To be done —
Transcribe only the lines of the listing below from the one holding "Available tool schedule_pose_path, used" through the one holding "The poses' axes", inclusive, without any change.

── Dataset section

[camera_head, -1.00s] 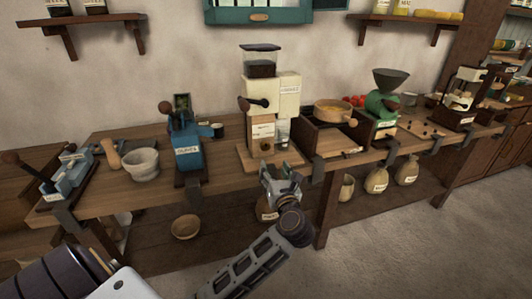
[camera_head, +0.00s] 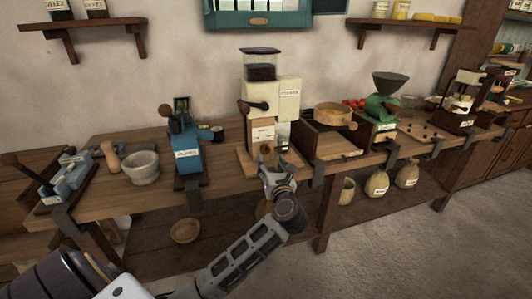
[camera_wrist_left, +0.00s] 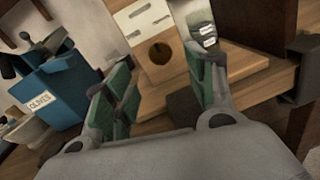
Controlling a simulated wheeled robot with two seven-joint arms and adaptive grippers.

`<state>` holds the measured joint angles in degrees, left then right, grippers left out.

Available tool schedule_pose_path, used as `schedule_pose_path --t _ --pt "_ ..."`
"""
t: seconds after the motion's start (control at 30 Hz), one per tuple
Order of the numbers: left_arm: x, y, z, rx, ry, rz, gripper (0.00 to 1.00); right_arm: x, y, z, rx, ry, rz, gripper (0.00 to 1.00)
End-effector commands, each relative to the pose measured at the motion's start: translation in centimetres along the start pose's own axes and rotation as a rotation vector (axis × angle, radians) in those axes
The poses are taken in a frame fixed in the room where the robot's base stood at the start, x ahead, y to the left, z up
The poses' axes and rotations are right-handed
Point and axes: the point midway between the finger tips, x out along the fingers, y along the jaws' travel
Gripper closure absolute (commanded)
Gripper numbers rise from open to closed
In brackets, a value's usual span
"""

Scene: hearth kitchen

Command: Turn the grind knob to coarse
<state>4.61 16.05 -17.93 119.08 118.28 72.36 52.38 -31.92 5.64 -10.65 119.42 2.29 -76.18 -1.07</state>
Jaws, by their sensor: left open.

────

Exercise response —
Available tool schedule_pose_path, used as `schedule_pose_path --t _ --pt "_ ..."`
"""
t: seconds after the motion's start (control at 30 Hz), one per tuple
Order of the numbers: left_arm: x, y, z, rx, ry, rz, gripper (0.00 to 1.00); right_arm: x, y, z, rx, ry, rz, gripper (0.00 to 1.00)
End-effector commands, each relative to the pose measured at the motion's start: translation in centimetres along the start pose's own axes and rotation as a rotation vector (axis × angle, radians) in those axes
The poses are taken in a frame fixed in the room where the robot's base stood at the start, x ahead, y to the left, z up
The poses' axes and rotations are right-handed

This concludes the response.